What has our country come to when the best we have to offer -- for the highest office in the land -- is either George W. Bush or John Kerry? That depresses me to no end because it reflects our national character. It's not just depressing; for the first time in my life, I'm truly worried about the future. Perhaps not so much for myself, but for my kids. These people to whom we are entrusting the nation's future are ruining it. What the hell is wrong with us? I never thought I'd live to see the day.

I know how you feel. I'm don't have kids, I'm only 24. But I have friends with kids, and the future at this point scares the hell out of me. I mean, I'm not even sure how long MY generations future's going to be at this point. It strikes me that this is what many Germans must have felt like to wake up that fateful morning and find out that Hitler had been elected. You see the impending disaster and wonder how things got this bad this quick. After 9-11 I knew we were doomed. I didn't in my wildest nightmares think we were THIS doomed.

By Chris Berez (not verified) on 17 Sep 2004 #permalink

Don't be too anxious. It's always seemed like the world was going to end at any time for as long as I can remember. There was one short repreive, and that was from the end of the cold war, to the advent of 9/11.

I've never been fond of doomsday concerns.

Things are better now than they ever have been in the history of the world. The "average human being" today knows more, can do more, and has more, than any previous "average human."

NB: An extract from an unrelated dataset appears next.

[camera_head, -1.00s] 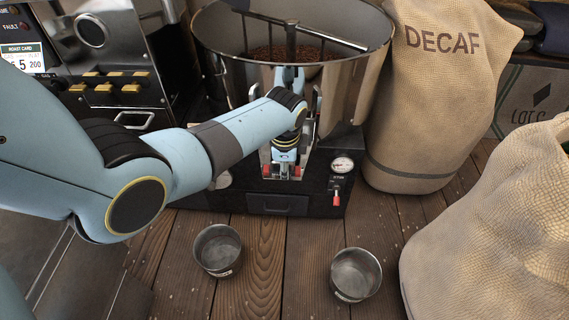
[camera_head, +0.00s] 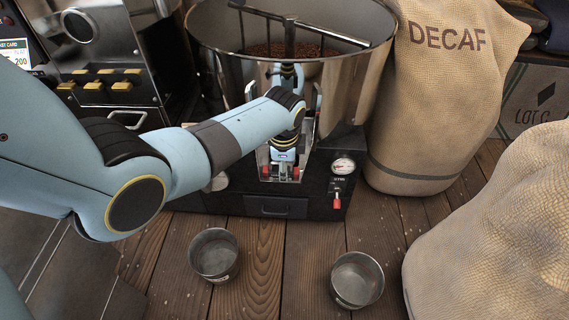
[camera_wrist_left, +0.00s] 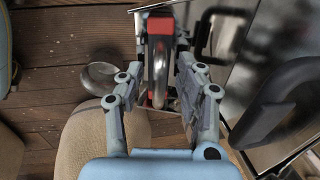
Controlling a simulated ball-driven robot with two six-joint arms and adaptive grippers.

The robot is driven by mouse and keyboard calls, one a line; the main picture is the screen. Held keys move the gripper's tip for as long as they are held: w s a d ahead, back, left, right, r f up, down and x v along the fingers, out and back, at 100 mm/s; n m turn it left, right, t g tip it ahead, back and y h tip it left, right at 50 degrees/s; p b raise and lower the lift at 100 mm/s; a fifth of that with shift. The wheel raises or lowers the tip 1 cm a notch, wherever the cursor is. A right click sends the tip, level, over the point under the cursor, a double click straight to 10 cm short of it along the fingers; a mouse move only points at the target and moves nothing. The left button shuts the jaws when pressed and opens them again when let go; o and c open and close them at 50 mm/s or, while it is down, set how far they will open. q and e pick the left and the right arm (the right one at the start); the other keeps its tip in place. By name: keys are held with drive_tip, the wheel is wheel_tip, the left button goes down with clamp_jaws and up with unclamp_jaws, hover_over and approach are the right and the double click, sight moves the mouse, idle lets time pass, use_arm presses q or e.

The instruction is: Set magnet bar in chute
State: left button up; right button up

The qualitiative life of even the Sun King was vastly inferior to the qualitiative life of even the poor in the developed world today. And much the same holds true even in the undeveloped world.

How many wings of how many palaces would Louis XIV have traded for a transistor radio, or a TV set, or a shot of penicillian? Or a visit to a modern dentist?

What's doomed is our political sector. But then, it always has been doomed, and the sooner the better in my opinion. Politics doesn't work. Kerry and Bush are just the natural result of a flawed process. Garbage in, garbage out.